Unfortunately, I forgot to bring my keys and identification cards. Along Manila Zoo, I was hesitant to go over the other side of the street to Adriatico because of the notoriety of the snatchers in that area. 
A woman sitting in one of those seats in the sidewalk talked to me and told me to stay there if we were to wait for the motorcade. 

There were just a few people there except for some policemen directing the route changes. I was hesitant to stay because I could smell the stink from Mali the Elephant’s area in the zoo. But then I saw a TV network’s van so I thought the woman could be right.

A few moments later, the human barricaders were marching down the street towards where we were going , heading to Taft Avenue where the Apostolic Nunciature (the place where the Pope was staying) was located.
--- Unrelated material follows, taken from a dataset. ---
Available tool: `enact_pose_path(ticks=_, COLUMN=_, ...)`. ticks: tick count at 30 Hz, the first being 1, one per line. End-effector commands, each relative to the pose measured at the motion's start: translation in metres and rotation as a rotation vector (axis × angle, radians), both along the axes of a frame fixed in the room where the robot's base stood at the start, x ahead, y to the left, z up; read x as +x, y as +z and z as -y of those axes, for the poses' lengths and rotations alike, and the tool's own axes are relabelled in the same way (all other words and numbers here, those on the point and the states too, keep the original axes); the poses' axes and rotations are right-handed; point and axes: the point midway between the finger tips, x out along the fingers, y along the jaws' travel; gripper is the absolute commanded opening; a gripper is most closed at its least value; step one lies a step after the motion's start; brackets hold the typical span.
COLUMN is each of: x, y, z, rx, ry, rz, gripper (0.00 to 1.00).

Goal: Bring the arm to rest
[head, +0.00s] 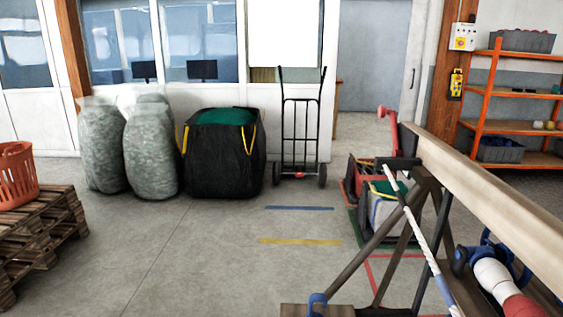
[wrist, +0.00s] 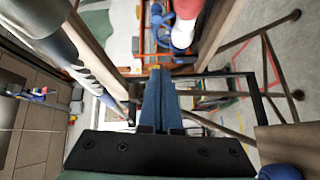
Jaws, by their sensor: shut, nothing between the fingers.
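My gripper (wrist: 160,76) shows in the wrist view as two blue fingers lying together, with nothing between them. The black bar of the gripper body crosses the lower part of that view. I cannot make out the gripper in the head view. In the wrist view, wooden beams and dark frame bars lie around and beyond the fingers; whether any touch is not clear.
A long wooden beam (head: 490,200) on a dark trestle fills the head view's right side. A hand truck (head: 301,130), black bag (head: 222,165) and grey sacks (head: 150,150) stand at the back. Pallets (head: 45,235) sit left. The middle floor is clear.

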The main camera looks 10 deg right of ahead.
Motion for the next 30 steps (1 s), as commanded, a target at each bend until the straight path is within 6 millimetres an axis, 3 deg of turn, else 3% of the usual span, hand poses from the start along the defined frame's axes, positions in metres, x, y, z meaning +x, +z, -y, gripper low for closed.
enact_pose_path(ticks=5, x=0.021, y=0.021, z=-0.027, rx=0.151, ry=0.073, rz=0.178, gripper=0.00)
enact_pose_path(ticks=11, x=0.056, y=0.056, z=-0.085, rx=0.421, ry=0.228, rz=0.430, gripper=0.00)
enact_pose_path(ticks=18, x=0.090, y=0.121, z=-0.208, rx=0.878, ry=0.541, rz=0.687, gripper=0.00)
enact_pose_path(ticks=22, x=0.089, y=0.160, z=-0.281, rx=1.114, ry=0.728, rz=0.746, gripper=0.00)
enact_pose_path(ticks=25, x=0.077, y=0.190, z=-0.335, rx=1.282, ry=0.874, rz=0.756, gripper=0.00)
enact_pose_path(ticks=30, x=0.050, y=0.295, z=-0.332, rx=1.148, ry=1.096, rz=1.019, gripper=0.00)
I was so happy about our position because there was not much of the crowd and we were able to buy souvenir t-shirts. A bit later, the crowd started to thicken, but I was glad we were already there before them and got the best view.

The policemen and the volunteers were all having light moments when it started to drizzle. As soon as the convoy of the Pope passed by it started to rain. No wonder he chose to stay inside the black limousine and the Pope mobile tagging along empty.

Luckily, he had the windows rolled down, I was able to see him even for a second and that was enough for me.  After the convoy passed us by, the rain stopped. As a little boy was saying, it was a blessing. So worth it!

Back in Tacloban, my sisters started their Pilgrim journey on the eve of the Papal Mass in Tacloban on January 17. As early as 12midnight, they already started walking to the airport, almost 7 kilometers from where they were staying. They were able to get into their quadrants at 4 am because security was tight. There was a public storm signal #2 for Typhoon Amang. Braving through the storm, they stood their ground and never left their place. It was a good thing that the Pope’s schedule was moved earlier. The plane arrived Tacloban airport  at 845 am, earlier than scheduled.

My 2 sisters were pilgrims in Tacloban.

Shivering and cold, my sister said that the experience was all worth it. The mass was so touching that the people beside her were also emotional. 

Reflecting on everything that happened to us in the past 5 days that the Pope was with us, I’d say that it really was more of a leap of faith for most of us. In a way the events that happened in this 5 faith-renewing days were more than surreal for most of us, it was also very symbolical. The rain washed away the tears from our eyes and cleansed them anew. It made us see that there is hope in the Catholic Church after all the controversies and scandal it has been facing over the past years. 

Photo: AFP/JOHANNES EISELE for Channel News Asia

The rain was more symbolical for the people of Tacloban. It washed away the pain, the anger, the torment and the uncertainties of what Typhoon Yolanda has brought to each family, including me. It cleansed our eyes and made us see into the future with a better perspective and renewed hope. It was indeed a blessing. More than anything else, as the Pope himself said, it was for him to experience what every Taclobanon felt and had endured.

Photo: CBCP

This is the faith of the Filipino people. It is waterproof, shockproof even. No typhoon nor earthquake shall separate us from our God. It is only when we are down on our knees that we learn to get up and rise above the ruins and debris of life. It is only when lost everything that we find our faith, because when we are left with nothing,  it is the only thing that we can hold on to for our survival and redemption.